» **Goal**: Find all lines in the records that include the word "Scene", and copy them out.

(Data items)
+++

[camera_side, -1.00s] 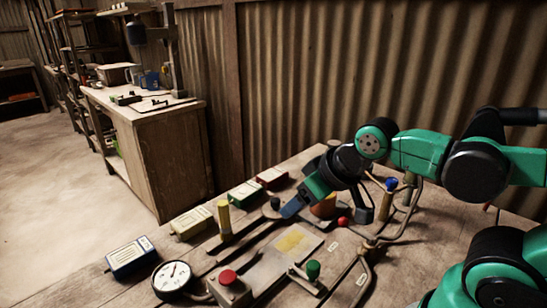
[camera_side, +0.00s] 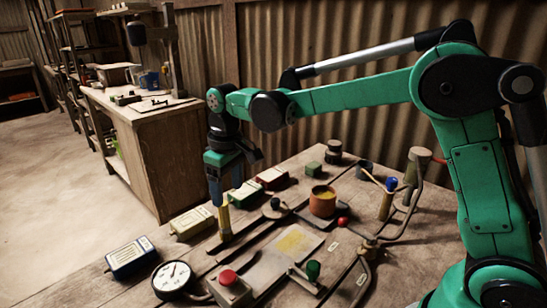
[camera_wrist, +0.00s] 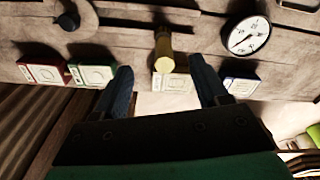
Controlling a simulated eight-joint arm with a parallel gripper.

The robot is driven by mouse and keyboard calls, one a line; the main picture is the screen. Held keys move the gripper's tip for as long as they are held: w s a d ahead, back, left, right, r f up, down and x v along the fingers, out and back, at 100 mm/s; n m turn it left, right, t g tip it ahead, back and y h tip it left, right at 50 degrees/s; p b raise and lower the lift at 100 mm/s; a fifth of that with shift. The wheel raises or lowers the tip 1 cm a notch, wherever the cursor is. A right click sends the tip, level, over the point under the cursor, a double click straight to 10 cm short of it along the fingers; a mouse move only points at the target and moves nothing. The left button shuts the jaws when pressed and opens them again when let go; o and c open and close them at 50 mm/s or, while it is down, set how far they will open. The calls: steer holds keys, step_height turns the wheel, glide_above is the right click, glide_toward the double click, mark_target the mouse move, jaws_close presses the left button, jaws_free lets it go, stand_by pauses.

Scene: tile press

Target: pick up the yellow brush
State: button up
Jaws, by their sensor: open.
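A yellow upright cylinder (camera_side: 225,222) stands on the bench at the left; it is the most brush-like yellow thing, but I can make out no bristles. It also shows in the wrist view (camera_wrist: 164,50), between the lines of my fingers and a little beyond their tips. My gripper (camera_side: 221,194) points down just above the cylinder, and one finger overlaps its top in the side view. In the wrist view my gripper (camera_wrist: 162,78) has its two blue fingers wide apart with nothing between them. Whether a finger touches the cylinder cannot be told.
Labelled red (camera_side: 272,178), green (camera_side: 245,194), cream (camera_side: 192,222) and blue (camera_side: 130,257) boxes line the back edge. A gauge (camera_side: 172,277), a red button (camera_side: 228,278), an orange pot (camera_side: 322,203) and bent pipes stand around. A flat plate (camera_side: 283,254) lies mid-bench.

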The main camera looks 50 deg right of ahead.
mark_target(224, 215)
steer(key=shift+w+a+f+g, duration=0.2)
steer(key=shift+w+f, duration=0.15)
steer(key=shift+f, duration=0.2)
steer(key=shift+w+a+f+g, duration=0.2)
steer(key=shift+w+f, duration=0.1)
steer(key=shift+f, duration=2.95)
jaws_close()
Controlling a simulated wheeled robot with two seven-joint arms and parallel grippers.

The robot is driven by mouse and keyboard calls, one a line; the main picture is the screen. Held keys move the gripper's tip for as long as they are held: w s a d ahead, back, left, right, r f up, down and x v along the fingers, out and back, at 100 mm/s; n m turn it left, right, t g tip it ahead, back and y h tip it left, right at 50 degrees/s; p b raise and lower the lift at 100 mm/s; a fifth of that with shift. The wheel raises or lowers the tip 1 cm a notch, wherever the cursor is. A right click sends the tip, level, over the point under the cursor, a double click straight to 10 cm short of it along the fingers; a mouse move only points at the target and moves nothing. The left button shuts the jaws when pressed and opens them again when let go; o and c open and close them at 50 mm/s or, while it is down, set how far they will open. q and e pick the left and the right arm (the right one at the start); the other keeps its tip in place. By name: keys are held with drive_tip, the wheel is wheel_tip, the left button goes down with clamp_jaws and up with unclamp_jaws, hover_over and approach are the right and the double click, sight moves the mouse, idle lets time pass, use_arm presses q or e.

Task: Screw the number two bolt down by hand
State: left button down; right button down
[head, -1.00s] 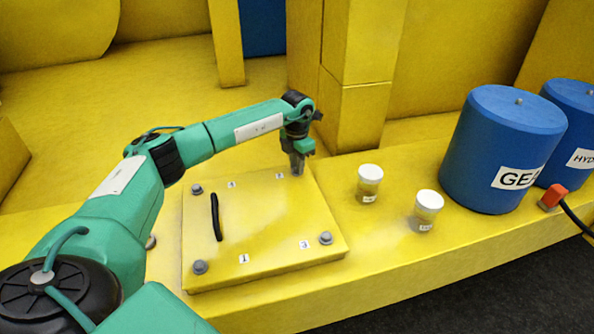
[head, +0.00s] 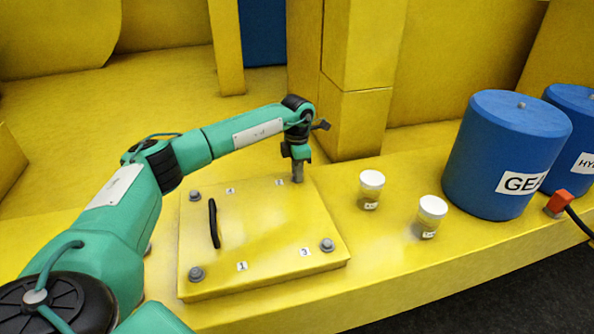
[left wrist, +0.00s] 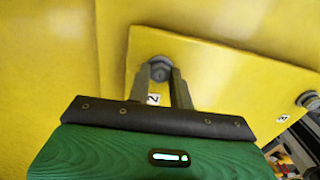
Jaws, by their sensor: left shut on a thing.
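A yellow square cover plate (head: 255,235) lies on the yellow ledge, with grey hex bolts at its corners and small number labels. The number two bolt (left wrist: 160,66) is at the far right corner, beside its "2" label (left wrist: 153,99). My left gripper (head: 297,178) points down at that corner and hides the bolt in the head view. In the left wrist view its two fingers (left wrist: 161,76) are closed around the bolt's head, one on each side. How deep the bolt sits cannot be told. My right gripper is not in view.
A black handle (head: 214,223) stands on the plate's left side. Two small white-lidded jars (head: 371,190) (head: 430,217) stand right of the plate. Blue drums (head: 505,155) and a red connector with a black cable (head: 560,202) are farther right. A yellow post (head: 358,120) rises behind the gripper.

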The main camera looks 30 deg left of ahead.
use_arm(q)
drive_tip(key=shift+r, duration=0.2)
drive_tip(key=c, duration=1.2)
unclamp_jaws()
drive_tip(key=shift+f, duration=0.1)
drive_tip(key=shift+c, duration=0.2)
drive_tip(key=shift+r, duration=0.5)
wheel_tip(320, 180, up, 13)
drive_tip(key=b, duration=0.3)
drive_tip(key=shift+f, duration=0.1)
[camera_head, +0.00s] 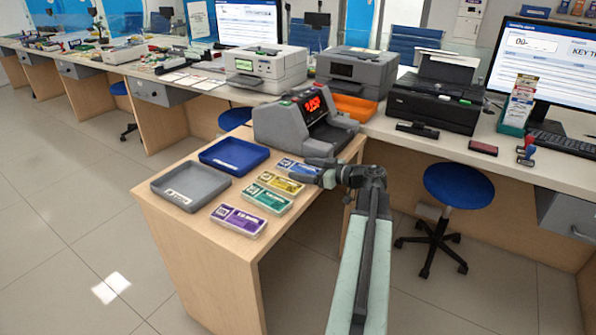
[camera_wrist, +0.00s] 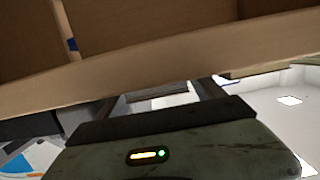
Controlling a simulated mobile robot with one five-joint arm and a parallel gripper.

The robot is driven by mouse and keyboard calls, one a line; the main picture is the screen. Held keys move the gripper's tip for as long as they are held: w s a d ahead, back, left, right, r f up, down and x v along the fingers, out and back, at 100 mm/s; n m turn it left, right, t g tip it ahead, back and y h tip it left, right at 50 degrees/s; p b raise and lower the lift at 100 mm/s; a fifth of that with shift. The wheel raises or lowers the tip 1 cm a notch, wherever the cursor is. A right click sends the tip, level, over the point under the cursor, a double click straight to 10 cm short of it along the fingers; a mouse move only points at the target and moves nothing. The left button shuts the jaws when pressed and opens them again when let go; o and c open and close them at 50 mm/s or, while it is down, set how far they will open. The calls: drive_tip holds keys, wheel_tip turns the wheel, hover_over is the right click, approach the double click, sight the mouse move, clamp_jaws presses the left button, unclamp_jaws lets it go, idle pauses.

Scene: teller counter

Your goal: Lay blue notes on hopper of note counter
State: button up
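The blue notes (camera_head: 296,168) lie flat on the wooden side table, in front of the note counter. The grey note counter (camera_head: 276,126) stands at the table's back, with a lit red display on top. Its hopper cannot be made out clearly. My gripper (camera_head: 318,174) is low over the table at the right end of the blue notes and partly hides them. In the wrist view my gripper's two fingers (camera_wrist: 162,98) stand apart, with a small grey ribbed surface seen between them. I cannot see the blue notes clearly held there.
Yellow (camera_head: 281,183), green (camera_head: 267,197) and purple notes (camera_head: 239,220) lie in a row nearer the table's front. A blue tray (camera_head: 234,168) and a grey tray (camera_head: 190,198) are to their left. Printers (camera_head: 265,90) stand on the counter behind. A blue stool (camera_head: 458,186) stands right.

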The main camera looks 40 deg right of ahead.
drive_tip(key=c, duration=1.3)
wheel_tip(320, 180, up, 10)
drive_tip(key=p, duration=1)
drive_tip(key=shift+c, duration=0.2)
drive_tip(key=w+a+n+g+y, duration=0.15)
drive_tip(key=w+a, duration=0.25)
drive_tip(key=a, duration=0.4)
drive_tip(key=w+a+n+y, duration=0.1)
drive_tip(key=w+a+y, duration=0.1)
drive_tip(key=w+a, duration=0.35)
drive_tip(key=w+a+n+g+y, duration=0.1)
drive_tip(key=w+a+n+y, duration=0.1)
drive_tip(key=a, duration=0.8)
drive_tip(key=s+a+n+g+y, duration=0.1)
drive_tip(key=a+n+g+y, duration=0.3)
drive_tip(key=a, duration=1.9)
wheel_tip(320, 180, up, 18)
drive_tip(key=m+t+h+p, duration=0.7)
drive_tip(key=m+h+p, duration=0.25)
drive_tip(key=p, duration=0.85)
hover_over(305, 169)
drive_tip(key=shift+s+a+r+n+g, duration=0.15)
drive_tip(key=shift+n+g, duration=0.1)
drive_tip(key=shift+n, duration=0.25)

+++

» **Task solution**:
Scene: tile press
Scene: teller counter

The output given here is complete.